I would really like to be able to access the whole 16-bit memory at any time.  The old 6502 allows you to access the whole 16-bit memory space and I'm jealous.  This would let me pop/push without losing access to my other memory space.  I can move variables onto the stack easily.  And I can transfer from anywhere to anywhere in my memory very easily.  

Implications:

So the memory map will look something like: 

• Each instruction now goes from 16-bits to 32-bits.  So my programs increase in size pretty quickly. 
• I'll have to rewrite all the code I previously wrote.
• The new instruction cycle would be two fetches for the source address, copy the source data to a temporary register, two more fetches for the destination, then write the temporary register to the destination - 6 clock operation.  Boy this went up fast from my original desire for 1 clock per instruction!
• I won't need a LOAD register anymore.   It will be trivial to put a 256 constants in the ROM and do a transfer from there.  This removes all the LOAD register chips.
• The pointer address register will have to change to point to a 16-bit address, so a HI and LO register.
• I'll have to change the boot vector to 0x0100.
• I'll have to decode a 16-bit address now, but maybe I can just check if the upper byte is all zeros.

This is almost a complete tear-up of the design.  However, it will be much easier and elegant to code for this CPU (and more fun).  And I don't think it will increase the chip count 

I completed a simple 8-bit x 8-bit multiply function (iterative adds).  I decided to do a quick benchmark to check its performance.  Since this is an iterative add function, the worst case is FF x FF.  It takes 1.61ms to perform with the clock running at 12MHz.  So it takes 19,397 clock cycles to perform the operation.  That's a lot of moving.  If there's 256 loops, then it takes about 76 clocks per loop.  There's currently 3 clocks per instruction, so about 25 instructions per loop.  That sounds about right.  

A better algorithm would speed this up like the shift-and-add algorithm (probably).  But it's good to get a baseline.  The number of loops is really the killer.  A shift-and-add algorithm does I think 8 loops with an add and a shift right each loop.  Of course, in the best case, my algorithm takes zero loops, so it's possible to be faster, but statistically I'm sure it's slower.

But now I can store this function in the ROM and call it whenever I need to do a multiply.  However, I have it pointing at dedicated memory locations.  I need to work on using the stack to pass values to functions instead.

I've finished the stack code including pop,push,call,return.  So that brings me to all of the following instructions implemented:

• move
• load (immediate)
• memload (immediate)
• memread
• memwrite
• jump
• branchif1
• pop
• push
• call
• return
• rotateleft

That should give me quite a lot to make some real programs now (on top of the inherent functions of the ALU).  I'll need to bring up some better debug tools next.  Memory inspection.  Probably enhance my bootloader.  Maybe start on an emulator.

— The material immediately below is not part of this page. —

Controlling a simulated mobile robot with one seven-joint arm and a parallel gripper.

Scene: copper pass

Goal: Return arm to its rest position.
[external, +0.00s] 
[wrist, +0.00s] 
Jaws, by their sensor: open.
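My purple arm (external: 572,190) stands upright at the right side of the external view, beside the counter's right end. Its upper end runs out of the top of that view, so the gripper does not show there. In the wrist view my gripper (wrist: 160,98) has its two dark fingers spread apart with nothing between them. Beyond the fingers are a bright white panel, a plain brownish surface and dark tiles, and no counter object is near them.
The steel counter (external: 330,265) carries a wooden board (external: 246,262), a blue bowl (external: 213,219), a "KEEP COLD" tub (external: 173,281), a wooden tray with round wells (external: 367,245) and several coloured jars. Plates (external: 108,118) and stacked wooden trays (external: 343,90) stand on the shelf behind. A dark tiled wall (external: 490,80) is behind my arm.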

I realize in looking over everything I'm doing for this project, it's actually several projects that are falling under one umbrella. 

• A TTL design (which is only at the design phase)
• An FPGA design (which is fully working)
• An assembler (which is fully working)
• Software code development to implement macro-functions which emulate normal architecture instructions (significant development)
• Software code development to implement more advanced features like a stack and ASCII conversion
• Emulated hardware on a PC for easier debug (not started)
• Emulated hardware on a PC as a video game (not started)

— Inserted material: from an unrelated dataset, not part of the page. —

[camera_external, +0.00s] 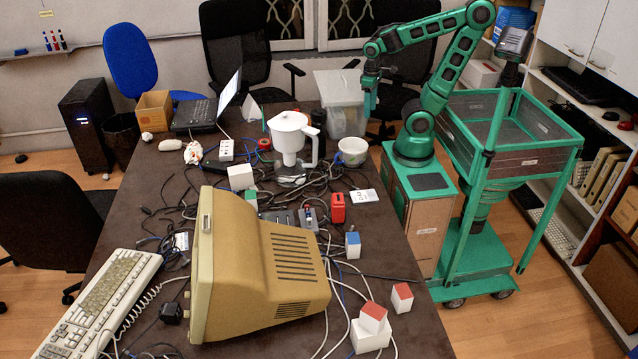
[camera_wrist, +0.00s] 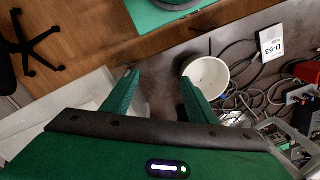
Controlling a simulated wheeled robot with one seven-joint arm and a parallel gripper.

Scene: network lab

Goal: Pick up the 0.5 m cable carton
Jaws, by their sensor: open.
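Several small cartons stand on the dark table; I cannot read their lengths, so I cannot tell which is the 0.5 m cable carton. A red-topped carton (camera_external: 402,298) stands at the front right. Another red-topped carton (camera_external: 373,317) sits tilted on a white box (camera_external: 369,338). A blue-topped carton (camera_external: 353,245) stands right of the monitor. My gripper (camera_external: 371,97) is open and empty, raised at the table's far right, away from these cartons. In the wrist view its fingers (camera_wrist: 160,80) have nothing between them.
A white bowl (camera_external: 352,151) is near my gripper and shows beside the right finger in the wrist view (camera_wrist: 207,77).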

Each of these can be a separate project.  Looking over other projects, some people's whole project is to develop an FPGA microprocessor which is only one component for me.  Considering I have very little time/energy to devote to this project, I need to decide which components to focus on.

However, there is an underlying commonality which is the architecture.  All of these assume a similar architecture even if they have different implementations.  The FPGA doesn't use tri-state buses, but the TTL circuit does.  It doesn't even matter if the TTL version has a single source/destination bus, and the FPGA has two separate ones, or even if it's emulated hardware.  As long as they can all execute the same code, then I would say they are the same.  I have to admit, I'm pretty happy with the FPGA version because I can change it very quickly and have decent debug capabilities with the simulator.

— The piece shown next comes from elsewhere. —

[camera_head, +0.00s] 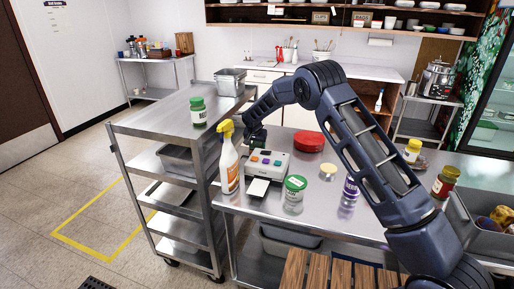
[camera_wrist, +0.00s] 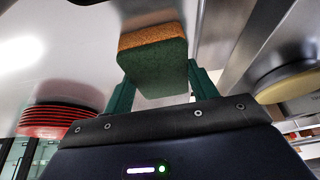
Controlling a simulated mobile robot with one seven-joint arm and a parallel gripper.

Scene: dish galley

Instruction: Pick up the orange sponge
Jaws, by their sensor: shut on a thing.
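The sponge (camera_wrist: 150,66), with an orange layer and a dark green face, sits between the green fingers of my gripper (camera_wrist: 158,86) in the wrist view. The fingers are shut on its two sides. In the head view my gripper (camera_head: 257,151) is at the far-left part of the steel table, behind the label printer and beside the shelf cart. The sponge cannot be told apart there from the dark green fingers. Whether it touches the table or hangs just above it is not clear.
The steel table (camera_head: 340,205) holds a spray bottle (camera_head: 229,160), a label printer (camera_head: 267,164), a green-lidded jar (camera_head: 294,194) and a red stack (camera_head: 309,141), all near my arm. A steel shelf cart (camera_head: 165,121) stands left, carrying a green jar (camera_head: 198,112). Open floor lies further left.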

I guess what I'm saying is I may delay building the TTL version for now, but keep the design so it can easily be built.  I'd like to focus on developing the software and run it on the FPGA.  The software development has been a lot of fun, which is why I keep thinking about making a video game about it similar to Human Resource Machine or the Zachtronics games.  If only I had more time/energy, but my priorities are family->work->hobbies, I'm left with maybe an hour a day for the last one and no energy.  

I've been changing my datapath to only have a single source/destination bus. I've run across one problem with the LOAD register. Normally, I will grab the data from the source and store it in the temporary holding register, then write the temp register to the destination on the next cycle.

When I do a LOAD, I take the source address and put it into the LOAD register. Which means I need to know both the source and destination at the same time. Or, the temp register doesn't have the valid data I need to put into the LOAD register.

1. The best idea I have come up with so far is to have ANOTHER temporary register which holds the source destination only for the purpose of putting it into the LOAD register. It's not a great solution.
2. I also thought about doing a look-ahead to see if the next instruction points to the LOAD register.
3. Or maybe a look behind to pull the previous byte from RAM into the LOAD register. After all, the data is in the RAM - I just need to get it out again. But that means more extra logic which means more chips.
4. Alternatively, I can ditch the LOAD functionality altogether. Instead just store 256 bytes in the ROM - one for each constant. So a LOAD would then be changing the data ram pointer to the constant area, then copying the correct constant out. And then change the data ram pointer back to where it was previously. It's a less elegant design, but it would be fewer chips. It might be problematic because what if I want to load a constant into the data ram pointer?
5. Maybe I could change how the LOAD register works. In other words, the LOAD register always contains the previous source location. So the LOAD register would only be valid for one instruction. That may be an acceptable solution. I'll have to check to make sure that logic works without adding more hardware.